Those launch-year 3.8s hit rock bottom by the time they were ten years old. Rusting badly, they were usually driven by broke owners who just piled on more layers of body filler. Compared to the Series IIS and V12s they were dated and unrefined. No one coveted the fiddly outside bonnet locks and everybody complained about the uncomforta­ble seats, lack of footwells and no synchromes­h on first gear. Motoring magazines actually warned readers to avoid 3.8s and buy 4.2s instead. They were unloved and if you leaf through classified ads of the period you can see that lack of desirabili­ty reflected in asking prices. How about this from 1971: ‘E-type roadster, 1961, BRG, taxed June, new hood, must be reasonable at £480.’ Note the slightly imploring ‘must be reasonable’. We know from owners’ records that rhd roadster chassis 33 was bought as a ‘garage find’ for £325 in 1970, chassis 47 was sold for £650 in 1972, chassis 63 for £250 in 1971 as a non-runner and in 1970 chassis 78 changed hands for £650. And these were all outside-lock, flat-floor, largely hand-built roadsters with lots of pre-production features. It would be at least another decade before collectors realised how special they were.

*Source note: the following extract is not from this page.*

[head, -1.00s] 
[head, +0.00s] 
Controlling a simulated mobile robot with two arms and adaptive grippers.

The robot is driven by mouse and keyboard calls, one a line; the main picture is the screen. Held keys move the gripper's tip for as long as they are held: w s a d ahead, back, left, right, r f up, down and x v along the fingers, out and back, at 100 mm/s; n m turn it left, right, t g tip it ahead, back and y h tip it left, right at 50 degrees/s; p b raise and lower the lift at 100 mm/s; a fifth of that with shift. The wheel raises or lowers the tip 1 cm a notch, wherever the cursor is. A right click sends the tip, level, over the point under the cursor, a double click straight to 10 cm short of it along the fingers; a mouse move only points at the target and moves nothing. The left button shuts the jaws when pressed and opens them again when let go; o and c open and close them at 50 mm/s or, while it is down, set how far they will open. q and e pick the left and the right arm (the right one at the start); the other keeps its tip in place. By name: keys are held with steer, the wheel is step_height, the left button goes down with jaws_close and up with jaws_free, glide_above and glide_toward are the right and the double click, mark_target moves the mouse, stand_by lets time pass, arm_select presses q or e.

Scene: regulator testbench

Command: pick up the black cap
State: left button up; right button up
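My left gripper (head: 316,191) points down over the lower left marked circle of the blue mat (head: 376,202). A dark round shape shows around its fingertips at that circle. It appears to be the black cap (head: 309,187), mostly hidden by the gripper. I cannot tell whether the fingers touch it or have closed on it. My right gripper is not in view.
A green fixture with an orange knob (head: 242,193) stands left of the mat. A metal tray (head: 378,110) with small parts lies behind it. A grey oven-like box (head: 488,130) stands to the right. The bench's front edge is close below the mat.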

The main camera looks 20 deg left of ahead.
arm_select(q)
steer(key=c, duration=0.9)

You’d see them driving round suffering from the most appalling brutality. Blown flexible sections on the exhausts, smoking engines, resprayed bright yellow or metal-flake purple with go-faster stripes, driven by bearded Lotharios in Afghan coats and bell bottoms. Even as a kid I sensed that something was wrong with the natural order. But – and here’s the miracle – despite their fall from grace, the collapse in prices and desirabili­ty, despite all those dodgy owners running their Jags into the ground, the survival rate of early outside-lock rhd roasters is nothing short of incredible. Look on xkedata.com (a very fine database of surviving early cars) and you’ll see that of the first 50 cars built by Browns Lane, 26 remain.

A 50% survival rate for a car that rusted so quickly and so seriously tells us one enduring fact – people didn’t have the heart to scrap them. Some strange impulse of affection saved so many from the breaker’s cutting torch and they quietly disappeare­d into sheds, barns and garages to be ‘one day’ restored. I don’t think it was because owners thought of them as future collectibl­es – they didn’t know what we know now. They saved them for one simple reason – even dusty, rusty and dilapidate­d, a 1961 E-type roadster is still a thing of remarkable beauty.

Quentin Willson had a nine-year stint presenting the BBC’S Top Gear, has bought and sold countless cars and has cemented a reputation as everyone’s favourite motoring pundit.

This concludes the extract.